How could it happen that our glorious Red Army gave up to the fascist forces a number of our towns and districts? Surely the German fascist forces are truly invincible forces, as the boastful fascist propagandists constantly trumpet?
Of course not! History shows that invincible armies don’t exist and have never existed. Napoleon’s army was considered invincible but it was crushed in turn by Russian, English, German forces. Wilhelm’s German army during the first imperialist war was also considered an invincible army, but it suffered defeat several times at the hands of Russian and Anglo-French forces and, finally, was defeated by Anglo-French forces. The same has to be said about the present German fascist army of Hitler. This army has not yet met serious resistance on the continent of Europe. Only on our territory has it met serious resistance.
These words were delivered in an unyielding tone which confirmed that the fight would be taken to the Germans. The challenge was flung back at Hitler and the Wehrmacht.
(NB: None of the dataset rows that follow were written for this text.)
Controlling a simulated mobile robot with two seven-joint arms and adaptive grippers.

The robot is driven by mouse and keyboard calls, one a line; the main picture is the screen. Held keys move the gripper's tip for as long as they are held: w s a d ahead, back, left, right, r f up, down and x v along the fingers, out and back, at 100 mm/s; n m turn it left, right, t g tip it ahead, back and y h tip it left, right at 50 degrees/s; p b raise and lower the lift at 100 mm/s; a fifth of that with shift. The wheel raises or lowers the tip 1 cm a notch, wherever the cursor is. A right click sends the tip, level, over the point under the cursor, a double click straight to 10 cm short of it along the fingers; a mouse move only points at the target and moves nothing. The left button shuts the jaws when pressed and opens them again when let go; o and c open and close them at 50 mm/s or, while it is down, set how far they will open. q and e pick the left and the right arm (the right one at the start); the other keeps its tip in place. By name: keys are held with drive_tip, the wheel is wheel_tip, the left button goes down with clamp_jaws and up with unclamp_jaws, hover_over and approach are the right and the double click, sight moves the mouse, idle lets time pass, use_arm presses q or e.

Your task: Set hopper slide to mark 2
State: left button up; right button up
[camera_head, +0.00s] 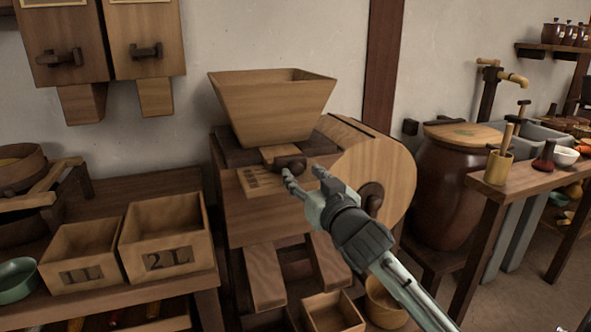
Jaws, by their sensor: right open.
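The wooden hopper (272,112) sits on top of the quern housing (262,222) in the middle of the view. Below its front is the hopper slide (274,152), a short wooden piece with a dark knob (291,162). A pale plate with dark marks (256,182) lies just below the slide; the marks are too small to read, so the slide's setting cannot be told. My right gripper (302,174) comes in from the lower right and is open, its fingertips close to the knob. Whether a fingertip touches the knob cannot be told. My left gripper is out of view.
A round wooden wheel (378,172) with a dark handle (371,198) is right of the gripper. Wooden boxes marked 1L (82,273) and 2L (167,261) stand on the left bench. A lidded brown barrel (446,205) and a side table (478,204) stand at the right.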

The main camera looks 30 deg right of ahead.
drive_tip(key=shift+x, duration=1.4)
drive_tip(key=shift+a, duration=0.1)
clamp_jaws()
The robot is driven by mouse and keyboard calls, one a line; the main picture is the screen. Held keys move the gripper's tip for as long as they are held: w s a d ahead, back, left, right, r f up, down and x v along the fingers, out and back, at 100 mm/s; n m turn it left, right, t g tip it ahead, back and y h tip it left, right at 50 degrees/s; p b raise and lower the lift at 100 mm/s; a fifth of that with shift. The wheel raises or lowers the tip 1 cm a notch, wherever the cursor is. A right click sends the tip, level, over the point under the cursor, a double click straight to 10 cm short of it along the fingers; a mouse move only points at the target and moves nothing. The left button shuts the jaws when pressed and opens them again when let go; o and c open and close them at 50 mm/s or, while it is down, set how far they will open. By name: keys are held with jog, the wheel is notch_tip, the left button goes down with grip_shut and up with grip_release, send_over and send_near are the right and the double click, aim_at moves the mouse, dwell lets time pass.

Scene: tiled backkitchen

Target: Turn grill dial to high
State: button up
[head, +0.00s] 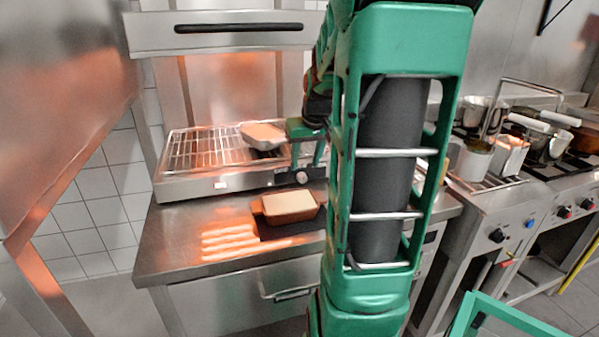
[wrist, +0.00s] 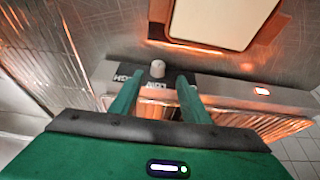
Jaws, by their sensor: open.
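The grill (head: 190,188) stands on a steel counter, with a wire grate on top and a steel front panel. A round pale dial (head: 302,176) sits on that panel, and it also shows in the wrist view (wrist: 158,69) between my fingertips. I cannot tell which way the dial points. My gripper (head: 307,160) is open just above and in front of the dial, its fingers (wrist: 160,79) on either side, with no clear contact.
A beige-topped dish (head: 290,202) sits on a dark mat on the counter in front of the grill. A similar dish (head: 262,132) rests on the grate. A hood (head: 220,40) hangs above. Stoves with knobs and pots (head: 477,155) stand at the right.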

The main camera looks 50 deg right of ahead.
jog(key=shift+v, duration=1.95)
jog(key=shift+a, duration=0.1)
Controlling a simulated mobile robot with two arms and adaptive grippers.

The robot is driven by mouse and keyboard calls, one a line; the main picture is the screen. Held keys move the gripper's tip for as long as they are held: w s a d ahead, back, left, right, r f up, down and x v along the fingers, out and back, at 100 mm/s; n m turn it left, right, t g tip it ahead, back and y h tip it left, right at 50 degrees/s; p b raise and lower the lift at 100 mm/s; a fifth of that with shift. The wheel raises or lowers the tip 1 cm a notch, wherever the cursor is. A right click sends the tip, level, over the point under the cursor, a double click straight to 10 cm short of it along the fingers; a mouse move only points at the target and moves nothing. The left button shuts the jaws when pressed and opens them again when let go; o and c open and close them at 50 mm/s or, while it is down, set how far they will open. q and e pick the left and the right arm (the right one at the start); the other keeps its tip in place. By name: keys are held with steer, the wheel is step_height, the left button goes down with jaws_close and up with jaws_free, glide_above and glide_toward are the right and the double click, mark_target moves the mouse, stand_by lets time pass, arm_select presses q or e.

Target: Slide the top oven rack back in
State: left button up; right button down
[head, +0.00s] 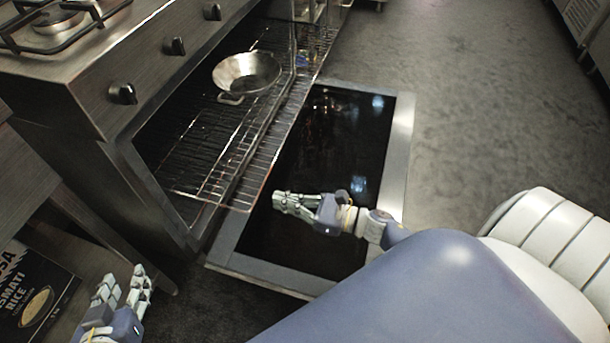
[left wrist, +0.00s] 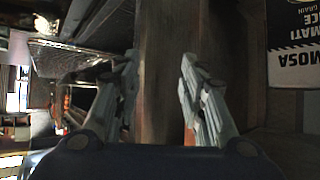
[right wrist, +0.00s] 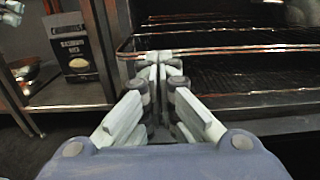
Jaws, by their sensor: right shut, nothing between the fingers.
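The oven stands open, its dark glass door (head: 330,150) folded down flat. A wire rack (head: 190,150) in the oven carries a metal pan (head: 248,72); wire edges stick out past the opening over the door. I cannot clearly tell which wires belong to which rack level. My right gripper (head: 278,203) is shut and empty just outside the rack's near front corner. In the right wrist view its fingertips (right wrist: 160,62) are close to the rack's front wire (right wrist: 240,50); contact is unclear. My left gripper (head: 125,285) is open and empty at lower left; its fingers are apart (left wrist: 160,75).
A stove top with burner grates (head: 55,20) and knobs (head: 122,93) sits above the oven. A rice box (head: 32,290) stands on a low shelf at left. Grey floor (head: 470,110) is clear to the right of the door.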

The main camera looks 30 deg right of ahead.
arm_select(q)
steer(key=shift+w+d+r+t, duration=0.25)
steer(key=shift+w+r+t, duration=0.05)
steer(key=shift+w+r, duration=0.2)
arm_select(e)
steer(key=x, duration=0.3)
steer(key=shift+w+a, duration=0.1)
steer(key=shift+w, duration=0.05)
Stalin’s rhetoric was woefully unrealistic about the kind of enemy facing the Red Army. He warned people that enslavement to ‘German princes and barons’ awaited them in the event of the USSR’s failure to beat the Wehrmacht.5
He ignored the specific nature of Nazism’s New Order. Not princes and barons but Gauleiters and the SS were the Third Reich’s enforcers. Racial violence, mobile gas-wagons and concentration camps were installed in the East and yet not once did Stalin refer to them. The First World War remained imprinted on his mind. He was also transfixed by the memory of the Civil War. In his speech on Red Square on 7 November 1941 — the anniversary of the October Revolution — he rambled on about foreign ‘interventionists’ as if they and the Nazis were threats to the Soviet state of equal importance.6 Equally adrift from the facts was his claim that Germany was racked by ‘hunger and impoverishment’.7 Stalin was dredging up outdated clichés of Bolshevik party pronouncements. As Soviet soldiers and civilians came into direct contact with the Wehrmacht and SS, they learned for themselves that Nazism had methods and purposes of unique repulsiveness. Stalin’s reputation as a propagandist was greater than his performance.There were limits indeed to Stalin’s adaptability. Winston Churchill’s regular parliamentary speeches and Franklin Roosevelt’s weekly radio broadcasts stood in contrast with Soviet practice. Stalin delivered only nine public wartime addresses of any length. He did not write for the newspapers. Although he could have got others to compose pieces for him, he refused to publish in his own name what he himself had not written. Information in general about him was scanty. He passed up opportunity after opportunity to inspire people outside the format of his preferred modalities.